- [YOUR OBJECTIVE]: Pictures in the data should be dropped; transcribe exactly the lines from the one that has "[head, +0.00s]" through the one that has "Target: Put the".

- [DATA BLOCK]:
········

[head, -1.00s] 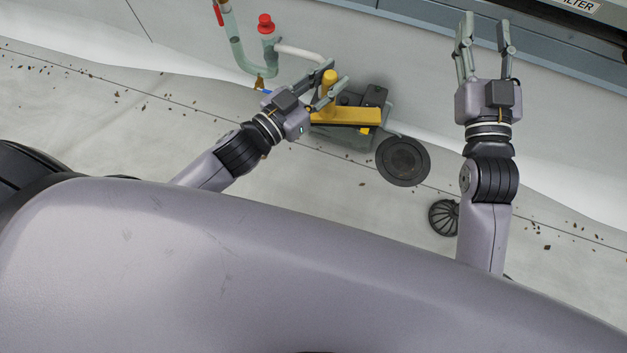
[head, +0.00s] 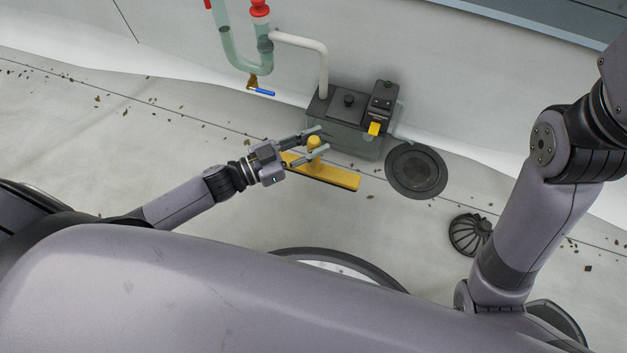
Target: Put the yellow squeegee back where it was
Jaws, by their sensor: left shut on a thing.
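The yellow squeegee (head: 335,178) has a long flat head and a short upright handle. My left gripper (head: 317,143) is shut on its handle. The squeegee is in front of the dark pump box, apart from it in the picture; I cannot tell whether it touches the floor. My right arm comes up at the right edge, and its gripper is out of the picture.
The dark box (head: 345,138) with a yellow tab (head: 374,129) stands against the unit wall. A round black drain (head: 416,171) and a black domed strainer (head: 470,235) lie to its right. Leaf bits litter the pale floor.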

········

- [RESULT OF THIS EXERCISE]:
[head, +0.00s] 
Target: Put the yellow squeegee back where it was

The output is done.